**Dataset excerpt**
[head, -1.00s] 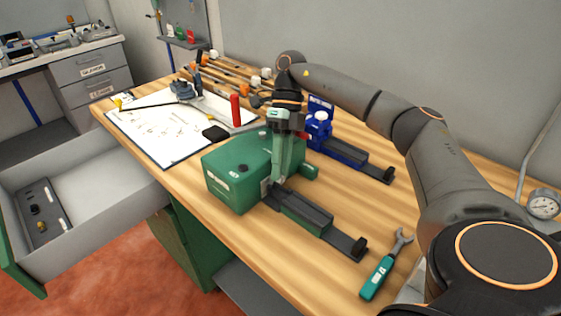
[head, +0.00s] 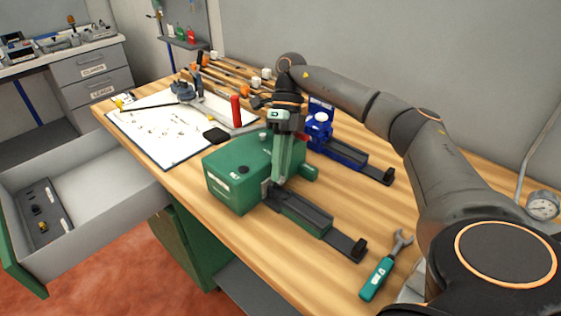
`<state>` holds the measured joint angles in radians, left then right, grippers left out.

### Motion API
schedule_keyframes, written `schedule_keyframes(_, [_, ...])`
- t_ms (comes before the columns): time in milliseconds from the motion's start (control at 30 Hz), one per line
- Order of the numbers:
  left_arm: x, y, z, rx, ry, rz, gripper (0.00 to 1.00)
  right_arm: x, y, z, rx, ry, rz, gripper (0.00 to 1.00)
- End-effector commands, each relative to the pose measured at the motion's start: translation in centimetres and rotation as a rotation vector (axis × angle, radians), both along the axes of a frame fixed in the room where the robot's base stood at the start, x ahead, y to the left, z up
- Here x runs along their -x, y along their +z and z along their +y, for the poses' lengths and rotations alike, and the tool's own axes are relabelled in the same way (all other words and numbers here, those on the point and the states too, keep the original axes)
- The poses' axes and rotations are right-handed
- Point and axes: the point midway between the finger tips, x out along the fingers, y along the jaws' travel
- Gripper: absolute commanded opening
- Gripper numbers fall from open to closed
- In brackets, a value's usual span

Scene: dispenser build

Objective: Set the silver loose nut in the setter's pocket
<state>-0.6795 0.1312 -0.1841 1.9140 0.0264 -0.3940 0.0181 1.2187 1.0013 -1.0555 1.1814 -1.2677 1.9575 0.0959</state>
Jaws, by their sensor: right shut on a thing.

**What needs to be done**
Copy each line in the data that holds the word "their".

**Finished exercise**
- Here x runs along their -x, y along their +z and z along their +y, for the poses' lengths and rotations alike, and the tool's own axes are relabelled in the same way (all other words and numbers here, those on the point and the states too, keep the original axes)
Jaws, by their sensor: right shut on a thing.

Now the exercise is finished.